The longer it takes you to pay off bills for holiday shopping, the more interest you’ll end up running up on your credit card balances. That’s why it’s a good idea to set a deadline—such as Valentine’s Day or St. Patrick’s Day – for making the last payment on your holiday bills. Keep that deadline in mind as you create your gift budget.
Give the gift of time
We all tend to reach for our credit cards when we think of holiday treats, but many thoughtful and welcome gifts cost little or nothing at all. Young parents may be delighted with an offer to babysit for an afternoon or evening, for example. A recent college graduate may appreciate some cooking lessons and copies of easy-to-fix family recipes. You could also surprise an elderly relative or neighbor with an offer to do household repairs or run errands for them. A young family member may enjoy a visit to a museum or local historic site. Other low-cost, thoughtful gifts include family photographs or other mementos in frames you’ve decorated yourself. By using your creativity, you may be able to come up with some truly memorable gift ideas that won’t bust your budget.

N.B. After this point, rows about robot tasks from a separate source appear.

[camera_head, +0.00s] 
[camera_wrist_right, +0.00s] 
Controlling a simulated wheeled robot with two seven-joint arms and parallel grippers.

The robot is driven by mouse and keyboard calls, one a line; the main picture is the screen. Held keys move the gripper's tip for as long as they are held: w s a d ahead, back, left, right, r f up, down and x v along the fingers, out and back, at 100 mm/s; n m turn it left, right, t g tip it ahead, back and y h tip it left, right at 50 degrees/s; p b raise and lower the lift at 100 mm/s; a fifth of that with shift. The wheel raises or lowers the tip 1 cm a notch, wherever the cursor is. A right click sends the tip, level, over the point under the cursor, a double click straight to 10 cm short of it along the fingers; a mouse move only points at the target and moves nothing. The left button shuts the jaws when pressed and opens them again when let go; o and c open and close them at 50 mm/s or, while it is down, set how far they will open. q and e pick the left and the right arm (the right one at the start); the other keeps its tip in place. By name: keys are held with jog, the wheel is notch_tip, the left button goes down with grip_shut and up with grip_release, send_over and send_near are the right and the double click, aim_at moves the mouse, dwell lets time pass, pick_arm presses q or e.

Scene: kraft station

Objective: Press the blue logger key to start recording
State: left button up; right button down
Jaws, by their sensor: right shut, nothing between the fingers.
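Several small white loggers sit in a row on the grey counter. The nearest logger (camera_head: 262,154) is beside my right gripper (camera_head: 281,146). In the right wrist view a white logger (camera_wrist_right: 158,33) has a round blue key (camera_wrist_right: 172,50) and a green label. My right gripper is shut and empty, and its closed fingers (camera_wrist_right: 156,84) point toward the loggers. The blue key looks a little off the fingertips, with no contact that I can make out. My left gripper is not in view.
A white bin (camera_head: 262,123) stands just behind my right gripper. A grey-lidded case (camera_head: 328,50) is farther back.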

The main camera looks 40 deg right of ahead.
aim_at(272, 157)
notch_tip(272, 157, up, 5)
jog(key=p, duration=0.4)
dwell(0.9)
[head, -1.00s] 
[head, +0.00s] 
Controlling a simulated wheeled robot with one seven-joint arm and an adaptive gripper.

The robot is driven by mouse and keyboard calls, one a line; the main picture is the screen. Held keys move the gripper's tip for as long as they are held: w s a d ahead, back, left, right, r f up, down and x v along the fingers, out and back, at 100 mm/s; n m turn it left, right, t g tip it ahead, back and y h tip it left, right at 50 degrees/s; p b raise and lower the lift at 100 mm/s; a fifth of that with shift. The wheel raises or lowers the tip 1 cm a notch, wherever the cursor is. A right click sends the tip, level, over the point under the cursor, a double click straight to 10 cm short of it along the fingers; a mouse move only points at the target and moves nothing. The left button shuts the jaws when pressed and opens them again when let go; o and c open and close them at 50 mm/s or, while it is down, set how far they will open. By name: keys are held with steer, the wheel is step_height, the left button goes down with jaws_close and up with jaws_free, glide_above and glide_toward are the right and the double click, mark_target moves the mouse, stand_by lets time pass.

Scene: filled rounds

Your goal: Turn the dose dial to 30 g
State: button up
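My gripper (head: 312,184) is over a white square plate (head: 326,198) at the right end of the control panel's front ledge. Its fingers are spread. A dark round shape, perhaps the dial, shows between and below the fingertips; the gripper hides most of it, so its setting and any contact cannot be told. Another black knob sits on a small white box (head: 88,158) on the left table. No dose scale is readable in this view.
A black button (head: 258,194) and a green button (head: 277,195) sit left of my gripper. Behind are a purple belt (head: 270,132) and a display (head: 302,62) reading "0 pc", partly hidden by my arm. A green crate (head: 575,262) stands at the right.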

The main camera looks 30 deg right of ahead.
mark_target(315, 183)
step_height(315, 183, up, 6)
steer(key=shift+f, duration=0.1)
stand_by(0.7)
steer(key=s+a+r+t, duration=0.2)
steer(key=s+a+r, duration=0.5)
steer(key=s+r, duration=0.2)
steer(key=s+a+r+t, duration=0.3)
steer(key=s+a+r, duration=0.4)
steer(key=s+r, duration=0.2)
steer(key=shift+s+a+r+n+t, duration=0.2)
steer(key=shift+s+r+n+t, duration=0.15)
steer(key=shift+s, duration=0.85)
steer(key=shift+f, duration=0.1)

One guaranteed way to stay on budget is by paying cash for all purchases, making it impossible to run up big credit card bills. If you’re short on cash, use the credit card that has the lowest interest rate. Not sure which one that is? Find out now so you can minimize the balances you’ll pay next year. Contact the credit card companies directly if you need a reminder of the terms of each account.
Seek moral support
It can be easy to splurge when no one’s watching, which is why it may be a good idea to shop with friends who will support your plans to stay on budget. Choose carefully. Not all friends may be a good influence when it comes to belt tightening! At the end of the day, treat yourselves by attending a free holiday concert together or renting a great video from the library.